A Russian relapse may also strengthen the Western commitment to the integration of eastern Europe into the world market economy. If you cannot have a stable and peaceable neighbour, the next best alternative is to have strong and stable buffers in between.
So the failure of the reformers in Russia does not necessarily imperil the eastern European leg of the world's emerging markets - the middle-income developing countries of east Asia, Latin America and eastern Europe. This is another great Davos talking point.
The stupendous performance of most of the non-developed- country stock markets since the beginning of last year - Thailand up 60 per cent, Taiwan up 75 per cent, Hong Kong up 106 per cent and so on, is simply too good to last.
Some of these gains bear the hallmarks of classic speculative bubbles. Some will burst. Malaysia is already down sharply this year.
More may follow when the developed world begins to pull out of recession in earnest, and short- term interest rates start rising in both the US and Europe. So far, the emerging markets have benefited from the hunt after any respectable yield. Only a little of the flood of savings into bonds and Western equities has had to spill into Third World stocks to have a dramatic effect on their price.
Leaving aside this temporary over-enthusiasm, I nevertheless suspect that the underlying capital flows from the developed to the more politically stable middle-income countries are here to stay. There are simply too many factors pulling money that way for the flow to go into reverse.
As Sushil Wadhwani and Mushtaq Shah argue in an interesting paper, ('Emerging Giants, Globalisation and Equities.' Goldman Sachs, London), the collapse of communism, the process of world trade liberalisation and the acceptance of market-based incentives are all likely to boost developing country growth rates. India is shedding its Nehruvian socialism, and even South Africa's ANC is ridding itself of its residual Marxist baggage.
Many of the developing countries do not merely have low wage costs: they have also substantially improved their education. The average number of years of schooling in the Third World has more than doubled from 2.4 years in 1960 to 5.3 years in 1986.
Nor are Third World exports any longer raw commodities: the share of manufactures in developing countries' exports to the industrial world has leapt from 15 per cent to more than half in the last decade. This new competition in labour-intensive manufactures is probably one of the reasons why the low-skilled have failed to participate in the growth of earnings in the US and the UK.
High growth rates in many of the developing countries should not, though, come at the expense of the developed world as a whole. Competition will keep inflation in check, which should allow governments to pursue higher growth. Moreover, the markets for goods from industrial countries will increase rapidly. Growth is rarely a zero-sum gain. So long as governments redistribute some of the gains to the disadvantaged there need be no losers.

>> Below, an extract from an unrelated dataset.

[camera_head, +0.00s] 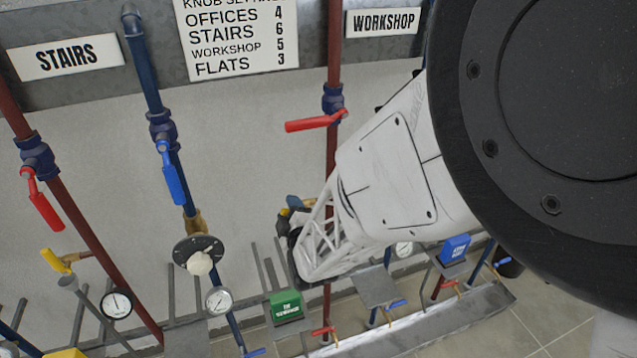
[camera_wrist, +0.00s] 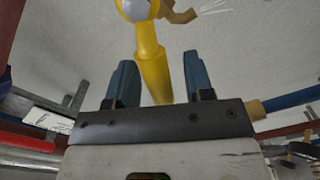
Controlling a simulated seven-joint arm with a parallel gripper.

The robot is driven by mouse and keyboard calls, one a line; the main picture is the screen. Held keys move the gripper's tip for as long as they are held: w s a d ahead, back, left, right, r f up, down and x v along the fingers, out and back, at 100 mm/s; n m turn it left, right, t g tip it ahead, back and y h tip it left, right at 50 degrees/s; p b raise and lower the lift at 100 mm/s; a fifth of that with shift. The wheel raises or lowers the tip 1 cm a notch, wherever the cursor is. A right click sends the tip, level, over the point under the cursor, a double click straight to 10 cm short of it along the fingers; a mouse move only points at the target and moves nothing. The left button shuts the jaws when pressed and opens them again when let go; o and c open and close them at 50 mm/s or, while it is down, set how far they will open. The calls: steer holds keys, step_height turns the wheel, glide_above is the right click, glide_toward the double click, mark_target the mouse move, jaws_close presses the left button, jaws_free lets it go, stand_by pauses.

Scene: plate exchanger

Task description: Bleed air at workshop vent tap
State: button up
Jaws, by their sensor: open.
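A yellow tap lever (camera_wrist: 152,60) shows in the wrist view, with a round metal bolt (camera_wrist: 135,8) at its upper end and a brass spout-like part (camera_wrist: 180,13) beside it. My gripper (camera_wrist: 158,64) is open, with one finger on each side of the lever. A gap shows between the lever and each finger; the lever's lower end is hidden behind the gripper body.
The stairs side has a blue lever (camera_head: 172,178), red levers, a round dial knob (camera_head: 199,257) and a gauge (camera_head: 218,300). A red lever (camera_head: 313,123) sits left of my arm. A green box (camera_head: 286,307) and blue box (camera_head: 454,250) stand low. Pipes crowd the wall.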

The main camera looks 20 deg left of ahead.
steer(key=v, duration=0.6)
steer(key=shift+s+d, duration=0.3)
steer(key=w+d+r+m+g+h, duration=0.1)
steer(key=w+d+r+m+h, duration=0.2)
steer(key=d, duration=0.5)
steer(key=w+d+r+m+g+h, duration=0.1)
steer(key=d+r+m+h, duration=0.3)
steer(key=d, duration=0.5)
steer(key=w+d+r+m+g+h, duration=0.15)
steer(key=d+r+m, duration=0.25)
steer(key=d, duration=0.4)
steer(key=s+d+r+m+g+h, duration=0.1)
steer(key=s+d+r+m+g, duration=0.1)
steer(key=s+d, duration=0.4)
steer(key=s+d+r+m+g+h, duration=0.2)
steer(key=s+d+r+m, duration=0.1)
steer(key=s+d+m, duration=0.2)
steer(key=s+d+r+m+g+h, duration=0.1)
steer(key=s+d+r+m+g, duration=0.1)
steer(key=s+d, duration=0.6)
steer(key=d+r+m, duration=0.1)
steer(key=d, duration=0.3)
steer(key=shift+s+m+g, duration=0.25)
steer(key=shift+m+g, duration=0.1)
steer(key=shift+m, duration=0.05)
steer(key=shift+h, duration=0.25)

The industrial world will also benefit if many of the developing countries become a more reliable repository for its savings. As industrial country populations age, with fewer people of working age to support more elderly, it makes sense to build up claims on younger countries that need capital. If this scenario is right, the world begins to look rather as it did in the three decades before the First World War, a period characterised by a sharp growth in new economies, such as the US, falling prices and a surging interest in overseas investment.
The second chart shows the average net flow of savings between selective economies between 1880 and 1913. (If the current account is in surplus, it is matched by an outflow of savings, if it is in deficit there is an inflow). The size of these flows was gigantic: 4.5 per cent of national income today would represent nearly pounds 30bn a year.
We will certainly not see sustained net flows of that size again. A feature of the late Victorian-Edwardian age that we do not share was the commitment to the fixed exchange rates of the gold standard. Business people believed that there was no currency or macro-economic risk in overseas investment, an age of innocence that we are unlikely to regain except possibly within Europe if we adopt a single currency.
But the opportunities in many developing countries are likely to be too large for big investment institutions to ignore, although they would be well advised to remember the history of past capital flows to the Third World, particularly those that led to the debt crisis of 1982.
If the total capital inflows do not result in a corresponding build-up of useful investment that can earn foreign exchange (either by exporting or by substituting for imports), they will merely end in tears as the country is ultimately unable to provide a return to the foreign investor.
Equity investment and even foreign direct investment rather than bank lending do not remove this risk: instead of defaulting on loans, the country may simply apply foreign exchange controls, allow its currency to fall, or suffer a collapse in its stock market.
The impact on the developing country may not be quite as serious as a prolonged debt work-out, but the overseas investor is unlikely to be much happier.
This brave new world of emerging markets is full of excitement and opportunities. But it also has its dangers.